Islamic police in Indonesia's sharia stronghold seized thousands of firecrackers and cardboard trumpets after the city administration banned New Year's Eve celebrations for the first time, an official said Tuesday.
The Monday night raid on street stalls and shops selling the items followed a fatwa, or decree, by the clerical Ulema Consultative Assembly that said New Year's celebrations or wishing someone "Merry Christmas" was "haram" (forbidden) in the city of Banda Aceh.
The Banda Aceh government backed the fatwa by banning New Year's Eve celebrations in the city.
“This public-order operation ahead of New Year's Eve is to ensure residents are compliant with calls from the government and ulema," a senior Banda Aceh sharia police official Reza Kamilin told AFP.
"There should be no activity whatsoever to celebrate the turn of the year," Kamilin said.
The city ban is not technically legally binding but is being enforced by sharia police, whose role it is to "safeguard" morality.
Banda Aceh is the capital of Aceh province -- the only part of Indonesia that enforces Islamic law, or sharia -- where raids to enforce religious law are an everyday occurrence.

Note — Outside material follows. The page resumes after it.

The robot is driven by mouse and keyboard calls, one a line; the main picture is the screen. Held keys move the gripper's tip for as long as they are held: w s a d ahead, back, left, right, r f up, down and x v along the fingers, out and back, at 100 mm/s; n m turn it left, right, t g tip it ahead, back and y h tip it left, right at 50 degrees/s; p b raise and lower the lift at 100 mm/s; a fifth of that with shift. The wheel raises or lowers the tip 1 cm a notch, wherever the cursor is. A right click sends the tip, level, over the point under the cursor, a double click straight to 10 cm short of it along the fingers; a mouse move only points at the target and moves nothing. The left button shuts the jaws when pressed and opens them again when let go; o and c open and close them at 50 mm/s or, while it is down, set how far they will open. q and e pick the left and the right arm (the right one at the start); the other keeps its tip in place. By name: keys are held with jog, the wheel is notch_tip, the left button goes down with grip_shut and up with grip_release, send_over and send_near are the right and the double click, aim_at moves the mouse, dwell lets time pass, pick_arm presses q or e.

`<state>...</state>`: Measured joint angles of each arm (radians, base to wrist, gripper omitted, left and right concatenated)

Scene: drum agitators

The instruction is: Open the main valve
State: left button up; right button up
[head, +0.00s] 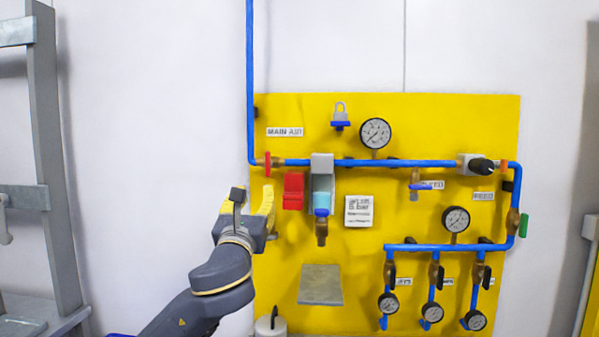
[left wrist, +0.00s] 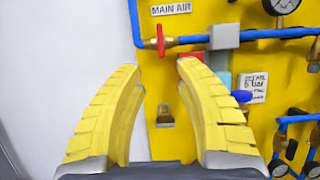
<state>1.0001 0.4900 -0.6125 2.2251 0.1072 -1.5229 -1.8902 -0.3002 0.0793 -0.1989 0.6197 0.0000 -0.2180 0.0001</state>
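The main valve (head: 267,162) is a brass valve with a red handle on the blue pipe, just below the MAIN AIR label (head: 285,132). Its handle stands upright, crosswise to the horizontal pipe. The valve handle also shows in the left wrist view (left wrist: 160,40), above and between my fingertips. My left gripper (head: 252,202) has yellow fingers spread apart with nothing between them. It is a little below and left of the valve, apart from it in the picture. The left gripper in the left wrist view (left wrist: 160,72) points up toward the handle. My right gripper is in neither view.
A red block (head: 293,191) and a grey-and-blue filter unit (head: 322,185) are right of the valve. A pressure gauge (head: 376,133) sits above the pipe. A brass padlock-like piece (left wrist: 165,115) shows between my fingers. The white wall (head: 160,140) at left is bare.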

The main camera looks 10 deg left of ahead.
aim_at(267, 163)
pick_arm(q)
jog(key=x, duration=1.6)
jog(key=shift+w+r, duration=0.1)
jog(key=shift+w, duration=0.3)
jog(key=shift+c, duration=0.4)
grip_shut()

But this year is the first for any administration in the province to ban New Year's Eve celebrations, in a sign of growing draconianism that rights groups oppose.
Sharia police will also conduct raids on hotels and cafes, which have been warned not to celebrate the day, Kamilin said.
"We will dissolve any mass gatherings. If anyone is seen with firecrackers or trumpets, we will confiscate them," he said.
Other administrations in Aceh were reportedly also banning celebrations, saying Muslims should only celebrate the Islamic New Year.
Aceh began implementing sharia law after it was granted special autonomy in 2001. Authorities now regularly cane people caught gambling or drinking alcohol.
Indonesia is the world's biggest Muslim-majority nation, but most practise a moderate form of Islam, and New Year's Eve festivities are planned all over the country.